The English High Court has given John Fredriksen the go-ahead to pursue a huge fraud claim against two former executives.

Private trading company Arcadia Energy, a major charterer and affiliate of the Norwegian tanker tycoon's private Seatankers, and Fredriksen-controlled Farahead Holdings Ltd, are now clear to resume their stalled efforts to recover more than $340m from Peter Bosworth and Colin Hurley.

English High Court Justice Michael Burton has found, not for the first time, that the traders are subject to his court's jurisdiction.

"The High Court has given permission to appeal, and Bosworth and Hurley will appeal," London lawyer Ted Greeno told TradeWinds. The partner at law firm Quinn Emanuel Urquhart & Sullivan represents Bosworth and Hurley.

The two veteran traders were respectively chief executive officer and chief financial officer of his Arcadia Energy until 2013. A Norwegian-born Cypriot citizen, Fredriksen contends they siphoned off nearly $287m before quitting in 2013 when their activities came under scrutiny. The total damage claim had risen to $340m by 2016.

The oil-trading company now called Arcadia Energy (Suisse) SA, is informally referred to as the Arcadia Group, together with a constellation of variously domiciled affiliates. It was owned by Japan's Mitsui & Co until Fredriksen bought it in 2005 through Farahead, a company in his private sphere.

Fredriksen took on Bosworth and Hurley, veterans under the Mitsui regime, to continue running the trading company. Bosworth was to receive $48m compensation over seven years plus a $20m loan, and Hurley "somewhat under half of that", according to Burton's ruling of 19 October.

Fredriksen has claimed they took more.

"The modus operandi of the alleged fraud was the insertion of corporate entities into both the purchasing and selling chains and the manipulation of those transactions so that almost all of the profits accumulated in the inserted corporate entities, rather than in the Arcadia Group," wrote Court of Appeals Justice Peter Gross in one of many cases in the history of the dispute.

On the merits of the case, Greeno said his clients deny Fredriksen's claims.

"The allegations are based on inference, and the matter has been explained," said Greeno.

The fight started in the English High Court, which issued an initial decision in early 2015, and proceeded to the Court of Appeal, then the UK Supreme Court and the European Court of Justice. After more UK Supreme Court proceedings, it returned recently to Burton, the judge who originally heard the case.

In its five years of travels, the litigation has hardly touched the merits of Fredriksen's claim.
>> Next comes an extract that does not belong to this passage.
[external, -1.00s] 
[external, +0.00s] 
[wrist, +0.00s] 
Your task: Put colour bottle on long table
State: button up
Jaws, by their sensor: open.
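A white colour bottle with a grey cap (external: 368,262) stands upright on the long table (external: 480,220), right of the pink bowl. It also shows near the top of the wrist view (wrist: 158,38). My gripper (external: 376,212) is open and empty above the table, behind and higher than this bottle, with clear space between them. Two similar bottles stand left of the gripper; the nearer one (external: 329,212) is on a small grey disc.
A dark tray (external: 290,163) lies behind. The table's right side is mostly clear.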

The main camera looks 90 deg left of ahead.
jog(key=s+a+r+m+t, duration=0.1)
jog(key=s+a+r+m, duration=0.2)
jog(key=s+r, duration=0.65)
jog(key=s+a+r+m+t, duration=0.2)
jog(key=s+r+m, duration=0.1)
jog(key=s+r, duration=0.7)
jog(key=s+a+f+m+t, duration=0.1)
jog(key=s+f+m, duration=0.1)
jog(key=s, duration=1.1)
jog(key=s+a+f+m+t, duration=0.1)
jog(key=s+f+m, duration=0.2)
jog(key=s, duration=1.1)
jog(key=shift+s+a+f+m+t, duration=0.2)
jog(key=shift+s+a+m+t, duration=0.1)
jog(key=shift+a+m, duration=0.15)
The question over which jurisdiction applies has proved a knotty one. The defendants prefer Swiss jurisdiction, while Fredriksen's side has argued that UK courts have jurisdiction.

Jurisdictional considerations have put Fredriksen in the position of arguing that as shareholder and beneficial owner he gave his executives a free hand while they claim they were employees in the full sense of the word.
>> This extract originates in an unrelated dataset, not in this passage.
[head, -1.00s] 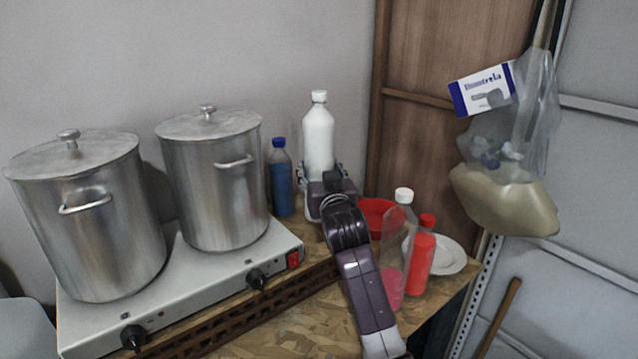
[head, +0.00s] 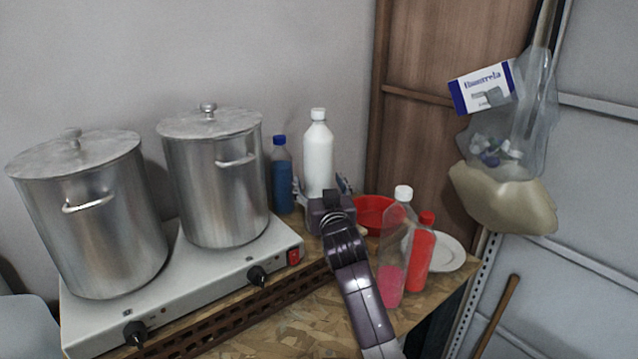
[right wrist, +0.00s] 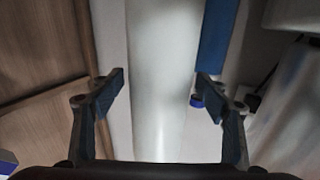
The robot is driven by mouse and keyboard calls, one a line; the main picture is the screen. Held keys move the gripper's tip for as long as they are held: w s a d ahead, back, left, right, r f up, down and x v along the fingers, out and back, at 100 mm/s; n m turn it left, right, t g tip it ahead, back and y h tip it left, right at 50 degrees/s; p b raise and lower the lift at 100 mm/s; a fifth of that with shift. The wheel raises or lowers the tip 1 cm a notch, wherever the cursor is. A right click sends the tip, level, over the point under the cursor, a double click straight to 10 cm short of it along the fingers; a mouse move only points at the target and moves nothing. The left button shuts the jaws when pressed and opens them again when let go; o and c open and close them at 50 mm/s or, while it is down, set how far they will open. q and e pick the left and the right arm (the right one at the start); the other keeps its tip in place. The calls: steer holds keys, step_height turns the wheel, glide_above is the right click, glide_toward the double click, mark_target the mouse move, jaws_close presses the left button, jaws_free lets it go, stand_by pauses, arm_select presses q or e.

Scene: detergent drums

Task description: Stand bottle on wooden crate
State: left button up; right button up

Under treaties governing jurisdiction of cases falling between European Union and European Free Trade Association (EFTA) countries, "matters relating to individual contracts of employment" are heard in courts of the employee's domicile. In this dispute, that is Switzerland.

But after many rounds of appeals, Burton's original finding that English jurisdiction applies has been confirmed.